NOAA-engineered PICO Prawler Moorings divide and monitor

By on September 14, 2012
NOAA's Prawler mooring (Credit: Bill Ingalls/NASA)


Scientists at the National Oceanographic and Atmospheric Administration grew weary of large cumbersome moorings traditionally used to deploy water monitoring technology. So they invented a new model.

Chris Meinig, director of engineering at the NOAA Pacific Marine Environmental Lab where the mooring was developed, jokingly said the team engineered the device after suffering with traditional moorings for years.

Traditional water monitoring moorings are heavy, labor-intensive pieces of equipment. Ship crews have to assemble the rigs at sea and deploy the behemoths with great caution. Rough seas make this task even more difficult and dangerous.

The new NOAA mooring is called the Platform and Instrumentation for Continuous Observation, or PICO. It comes as one compact, preassembled unit with a buoy, mooring line, sensors and anchor.

It arrives on a special pallet, which is not just for the forklift. The pallet attaches to a ship crane to easily deploy the mooring.

Once the device hits the water, the buoy separates from its base, which doubles as an anchor. A spool of cable integrated into the base unwinds as the anchor sinks to the sea floor. Then it gets down to sampling.

There are two versions of the PICO concept. One detects tsunamis with a pressure sensor on the sea floor. Meinig said the sensor is so sensitive it can detect a millimeter of sea level rise. Sheer depth filters out interference from wind or waves.

The other PICO  application is for global ocean observations. One instrument on the system is the Prawler. The name is a combination of profiler and crawler, which characterizes the method in which the device takes measurements. A pod of sensors, the size of a coffee can, rides the mooring line continuously; sliding down and crawling up.

The sensor pod travels up the mooring line by harnessing ocean waves with a special cam device. The device, like a ratchet, allows free travel in one direction. In this case, it allows the cable to move toward the sea floor. As the mooring line rises, with a wave, the ratcheting mechanism grabs the line, pulling the pod up.

Special fins on the sensor pod keep it from sinking during upward crawls. One vertical cycle of the sensor pod takes about an hour, according to a NOAA press release.

The beauty of the sensors moving up and down the mooring line is that it gives a vertical profile of information on an area. Sensors on traditional  oceanographic moorings, in comparison, take data at fixed points.

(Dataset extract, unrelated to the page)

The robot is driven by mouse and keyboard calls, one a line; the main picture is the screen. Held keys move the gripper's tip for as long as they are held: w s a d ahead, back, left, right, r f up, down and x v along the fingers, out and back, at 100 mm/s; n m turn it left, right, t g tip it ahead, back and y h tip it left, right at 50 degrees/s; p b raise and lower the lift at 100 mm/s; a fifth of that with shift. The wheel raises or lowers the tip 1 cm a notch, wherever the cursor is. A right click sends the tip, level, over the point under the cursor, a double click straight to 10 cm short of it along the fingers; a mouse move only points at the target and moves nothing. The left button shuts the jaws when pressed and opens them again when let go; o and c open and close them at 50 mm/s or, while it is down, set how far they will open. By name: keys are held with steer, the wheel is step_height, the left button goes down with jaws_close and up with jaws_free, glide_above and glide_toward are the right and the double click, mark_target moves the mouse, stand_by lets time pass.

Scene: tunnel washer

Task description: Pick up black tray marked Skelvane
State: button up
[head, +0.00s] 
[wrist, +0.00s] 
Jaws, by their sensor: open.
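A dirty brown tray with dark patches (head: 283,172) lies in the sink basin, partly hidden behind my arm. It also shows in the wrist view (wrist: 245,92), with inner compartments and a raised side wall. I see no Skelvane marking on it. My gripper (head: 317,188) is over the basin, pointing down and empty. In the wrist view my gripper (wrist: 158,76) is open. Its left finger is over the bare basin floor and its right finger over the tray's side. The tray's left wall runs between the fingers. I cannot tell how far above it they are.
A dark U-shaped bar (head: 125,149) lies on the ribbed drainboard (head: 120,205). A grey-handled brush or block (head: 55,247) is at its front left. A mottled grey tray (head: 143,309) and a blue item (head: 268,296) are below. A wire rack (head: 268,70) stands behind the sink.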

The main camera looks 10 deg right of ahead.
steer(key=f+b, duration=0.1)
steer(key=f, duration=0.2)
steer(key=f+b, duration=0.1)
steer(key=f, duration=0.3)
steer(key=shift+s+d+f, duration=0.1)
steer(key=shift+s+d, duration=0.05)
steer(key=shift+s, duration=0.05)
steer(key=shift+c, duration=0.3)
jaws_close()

Vertical crawling is adjustable but limited to about 1,900 feet of the approximately 15,000 foot cable.

The crawling feature is impressive, but “the secret sauce in the whole thing is really the mooring line,” Meinig said.

Typically mooring lines are full of joints, chains and swivels. The Prawler’s line is all woven into one unit.

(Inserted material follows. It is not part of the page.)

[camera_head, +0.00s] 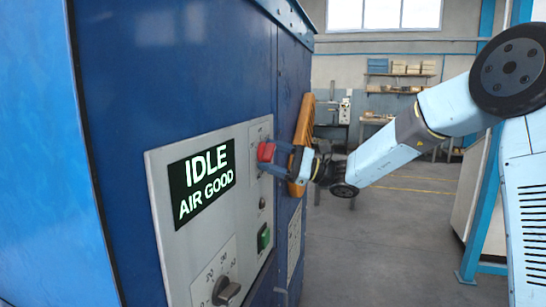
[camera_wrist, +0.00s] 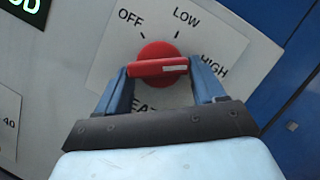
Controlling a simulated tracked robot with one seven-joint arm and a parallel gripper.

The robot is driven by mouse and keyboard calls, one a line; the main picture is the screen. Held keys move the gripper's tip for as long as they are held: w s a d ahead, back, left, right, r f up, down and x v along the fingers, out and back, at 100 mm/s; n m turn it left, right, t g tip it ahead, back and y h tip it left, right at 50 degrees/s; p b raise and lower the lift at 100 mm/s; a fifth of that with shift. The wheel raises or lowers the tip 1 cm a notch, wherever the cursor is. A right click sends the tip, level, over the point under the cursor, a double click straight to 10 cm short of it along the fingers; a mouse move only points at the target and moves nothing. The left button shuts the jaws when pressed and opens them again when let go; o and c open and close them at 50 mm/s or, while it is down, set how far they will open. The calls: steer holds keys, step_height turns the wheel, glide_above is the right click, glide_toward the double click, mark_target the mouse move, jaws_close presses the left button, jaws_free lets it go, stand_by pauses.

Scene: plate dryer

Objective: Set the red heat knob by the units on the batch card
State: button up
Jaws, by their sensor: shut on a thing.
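The red heat knob (camera_head: 266,152) sits on the grey panel of the blue dryer. In the wrist view the red knob (camera_wrist: 157,66) has a bar with a white mark at its right end. The mark points right, toward the HIGH side of the OFF, LOW, HIGH label plate (camera_wrist: 110,45). A finger covers part of the plate near HIGH. My gripper (camera_wrist: 160,75) is shut on the knob, one finger at each end of its bar. My gripper also shows in the head view (camera_head: 275,155). I cannot identify or read a batch card.
The display (camera_head: 202,182) reads IDLE, AIR GOOD. A grey numbered dial (camera_head: 226,291) and a green button (camera_head: 263,238) are below. An orange handle (camera_head: 304,140) stands out close beside my gripper. A white sheet (camera_head: 294,240) is too small to read. Open floor lies right.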

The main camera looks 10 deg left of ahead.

Meinig said the line is composed of different sections which are designed for different places in the water. The upper section of the line is protected from shark bites. A plastic casing ensures low friction for the crawler. Below that, there’s shock absorbent line. The lower section is lighter duty floating line. At the anchor, a high-strength section makes sure nothing snaps.

Data gets transmitted from the sensor pod through an inductive modem to the buoy on the ocean’s surface. An iridium satellite modem transmits information back to shore.

Two salinity monitoring Prawlers are currently at sea on the Salinity Processes in the Upper Ocean Regional Study, sponsored by NASA. They are part of a vast array of monitoring instruments being used to calibrate NASA’s Aquarius Satellite.

Meinig said the Aquarius Satellite is very powerful, but it is limited in how deep it can see into the ocean. He describes the satellite’s reach into ocean layers as “skin deep.” The compilation of monitoring equipment on the SPURS mission, Meinig said, should give the satellite better reference, by peering down into the ocean where the action happens.

The PICO Prawler Moorings will be deployed for 14 months collecting data on the SPURS Mission. Meinig said the deployment will be the longest time Prawlers have ever been at sea. “We’re trying to push the endurance level in terms of the quality and fatigue,” Meinig said.

Previously PICO Prawlers have seen up to eight months in the ocean. Meinig said tsunami monitoring versions have seen over three years of constant deployment.